BEGIN ENTRIES SHOWN

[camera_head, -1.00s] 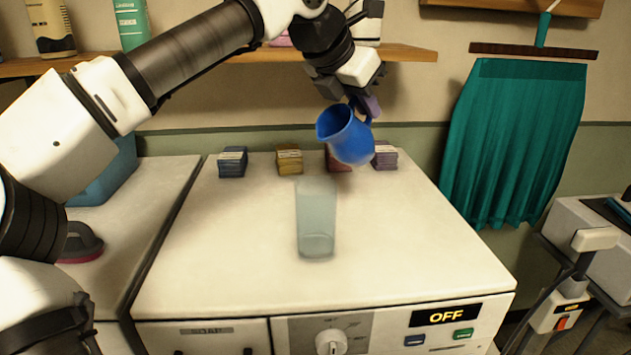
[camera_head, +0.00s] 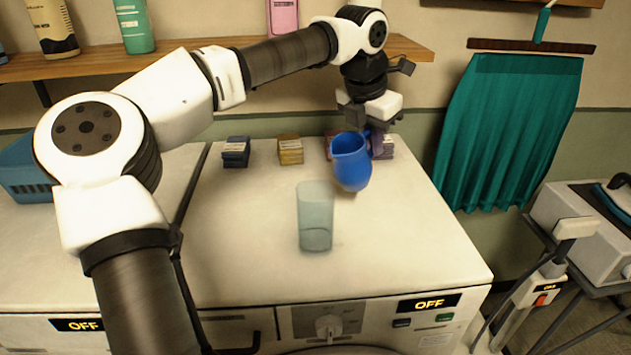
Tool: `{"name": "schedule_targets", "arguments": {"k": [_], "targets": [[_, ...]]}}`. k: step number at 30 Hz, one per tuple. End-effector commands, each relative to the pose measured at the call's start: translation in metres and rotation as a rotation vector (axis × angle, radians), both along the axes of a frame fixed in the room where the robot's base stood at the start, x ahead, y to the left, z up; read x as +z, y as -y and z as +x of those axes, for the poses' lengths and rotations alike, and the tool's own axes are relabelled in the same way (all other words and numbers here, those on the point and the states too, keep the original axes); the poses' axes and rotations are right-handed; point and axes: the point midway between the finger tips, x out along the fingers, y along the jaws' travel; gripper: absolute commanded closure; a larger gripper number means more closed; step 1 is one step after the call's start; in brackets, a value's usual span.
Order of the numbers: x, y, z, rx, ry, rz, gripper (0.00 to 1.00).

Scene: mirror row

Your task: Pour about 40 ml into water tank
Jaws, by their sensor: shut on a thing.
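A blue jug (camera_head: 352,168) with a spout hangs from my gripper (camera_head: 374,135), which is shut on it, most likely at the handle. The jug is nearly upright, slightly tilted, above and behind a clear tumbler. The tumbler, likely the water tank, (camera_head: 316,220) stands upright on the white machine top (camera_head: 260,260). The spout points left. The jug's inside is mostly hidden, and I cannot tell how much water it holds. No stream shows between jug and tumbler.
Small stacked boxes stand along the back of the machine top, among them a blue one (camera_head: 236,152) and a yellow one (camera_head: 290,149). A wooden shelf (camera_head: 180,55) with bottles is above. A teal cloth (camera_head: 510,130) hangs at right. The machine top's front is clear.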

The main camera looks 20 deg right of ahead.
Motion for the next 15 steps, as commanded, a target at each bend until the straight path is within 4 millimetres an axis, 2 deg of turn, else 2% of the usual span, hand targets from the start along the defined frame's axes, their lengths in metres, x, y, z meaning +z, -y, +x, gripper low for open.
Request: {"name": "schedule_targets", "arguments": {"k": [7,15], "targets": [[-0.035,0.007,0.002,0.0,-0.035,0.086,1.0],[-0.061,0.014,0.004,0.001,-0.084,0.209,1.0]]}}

END ENTRIES SHOWN
BEGIN ENTRIES SHOWN

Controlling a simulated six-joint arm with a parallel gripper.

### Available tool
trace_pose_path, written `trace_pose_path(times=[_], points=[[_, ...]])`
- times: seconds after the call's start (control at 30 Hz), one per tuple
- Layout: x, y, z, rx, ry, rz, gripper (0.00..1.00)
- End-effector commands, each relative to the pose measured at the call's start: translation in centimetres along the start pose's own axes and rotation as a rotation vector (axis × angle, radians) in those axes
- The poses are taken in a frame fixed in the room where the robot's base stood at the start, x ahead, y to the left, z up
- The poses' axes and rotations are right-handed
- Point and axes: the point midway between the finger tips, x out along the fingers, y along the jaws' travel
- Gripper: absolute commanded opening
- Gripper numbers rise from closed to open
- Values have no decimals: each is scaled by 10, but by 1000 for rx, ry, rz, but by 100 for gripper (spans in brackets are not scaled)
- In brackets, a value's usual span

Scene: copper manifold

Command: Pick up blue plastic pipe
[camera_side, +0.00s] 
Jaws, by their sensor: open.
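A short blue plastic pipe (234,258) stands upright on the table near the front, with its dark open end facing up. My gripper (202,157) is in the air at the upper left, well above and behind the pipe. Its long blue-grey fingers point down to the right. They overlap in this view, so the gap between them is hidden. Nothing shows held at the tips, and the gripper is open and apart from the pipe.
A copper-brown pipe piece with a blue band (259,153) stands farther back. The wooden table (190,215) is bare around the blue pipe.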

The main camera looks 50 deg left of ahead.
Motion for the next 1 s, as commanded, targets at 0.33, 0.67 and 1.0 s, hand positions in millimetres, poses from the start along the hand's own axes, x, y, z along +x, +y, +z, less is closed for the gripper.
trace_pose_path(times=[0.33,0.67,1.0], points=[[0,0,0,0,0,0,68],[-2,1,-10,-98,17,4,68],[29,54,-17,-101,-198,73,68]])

END ENTRIES SHOWN
BEGIN ENTRIES SHOWN

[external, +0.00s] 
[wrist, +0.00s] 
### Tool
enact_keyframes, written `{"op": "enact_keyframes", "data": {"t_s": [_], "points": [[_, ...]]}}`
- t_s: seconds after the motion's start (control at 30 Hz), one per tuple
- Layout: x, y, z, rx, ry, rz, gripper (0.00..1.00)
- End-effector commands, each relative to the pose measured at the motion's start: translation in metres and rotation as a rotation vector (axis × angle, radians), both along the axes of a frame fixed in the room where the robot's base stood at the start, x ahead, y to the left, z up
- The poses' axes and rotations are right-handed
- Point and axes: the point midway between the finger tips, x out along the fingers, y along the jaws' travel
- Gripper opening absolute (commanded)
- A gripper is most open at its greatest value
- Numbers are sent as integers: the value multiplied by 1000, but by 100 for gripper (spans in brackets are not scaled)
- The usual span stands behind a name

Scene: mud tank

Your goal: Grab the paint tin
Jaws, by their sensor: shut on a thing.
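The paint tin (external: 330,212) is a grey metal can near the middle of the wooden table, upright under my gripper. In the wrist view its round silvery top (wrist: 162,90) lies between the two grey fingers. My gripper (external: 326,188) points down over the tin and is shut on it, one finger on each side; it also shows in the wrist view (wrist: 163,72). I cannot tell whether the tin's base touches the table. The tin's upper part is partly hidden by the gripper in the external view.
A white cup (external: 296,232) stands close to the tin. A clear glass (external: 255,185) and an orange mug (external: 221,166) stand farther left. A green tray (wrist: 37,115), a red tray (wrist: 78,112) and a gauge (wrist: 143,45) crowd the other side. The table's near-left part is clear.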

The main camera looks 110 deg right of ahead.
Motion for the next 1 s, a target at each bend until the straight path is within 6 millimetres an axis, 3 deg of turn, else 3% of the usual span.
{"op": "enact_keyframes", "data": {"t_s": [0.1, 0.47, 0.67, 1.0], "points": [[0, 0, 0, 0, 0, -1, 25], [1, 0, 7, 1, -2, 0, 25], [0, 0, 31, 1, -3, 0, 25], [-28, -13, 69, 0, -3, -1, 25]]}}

END ENTRIES SHOWN

Only the lines between the one with "[camera_head, -1.00s]" and the one with "Motion for the next 15", those two included, get copied from the material above. Keep it exact and free of pictures.

-- EXPECTED OUTPUT --
[camera_head, -1.00s] 
[camera_head, +0.00s] 
Tool: `{"name": "schedule_targets", "arguments": {"k": [_], "targets": [[_, ...]]}}`. k: step number at 30 Hz, one per tuple. End-effector commands, each relative to the pose measured at the call's start: translation in metres and rotation as a rotation vector (axis × angle, radians), both along the axes of a frame fixed in the room where the robot's base stood at the start, x ahead, y to the left, z up; read x as +z, y as -y and z as +x of those axes, for the poses' lengths and rotations alike, and the tool's own axes are relabelled in the same way (all other words and numbers here, those on the point and the states too, keep the original axes); the poses' axes and rotations are right-handed; point and axes: the point midway between the finger tips, x out along the fingers, y along the jaws' travel; gripper: absolute commanded closure; a larger gripper number means more closed; step 1 is one step after the call's start; in brackets, a value's usual span.
Order of the numbers: x, y, z, rx, ry, rz, gripper (0.00 to 1.00).

Scene: mirror row

Your task: Pour about 40 ml into water tank
Jaws, by their sensor: shut on a thing.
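A blue jug (camera_head: 352,168) with a spout hangs from my gripper (camera_head: 374,135), which is shut on it, most likely at the handle. The jug is nearly upright, slightly tilted, above and behind a clear tumbler. The tumbler, likely the water tank, (camera_head: 316,220) stands upright on the white machine top (camera_head: 260,260). The spout points left. The jug's inside is mostly hidden, and I cannot tell how much water it holds. No stream shows between jug and tumbler.
Small stacked boxes stand along the back of the machine top, among them a blue one (camera_head: 236,152) and a yellow one (camera_head: 290,149). A wooden shelf (camera_head: 180,55) with bottles is above. A teal cloth (camera_head: 510,130) hangs at right. The machine top's front is clear.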

The main camera looks 20 deg right of ahead.
Motion for the next 15 steps, as commanded, a target at each bend until the straight path is within 4 millimetres an axis, 2 deg of turn, else 2% of the usual span, hand targets from the start along the defined frame's axes, their lengths in metres, x, y, z meaning +z, -y, +x, gripper low for open.

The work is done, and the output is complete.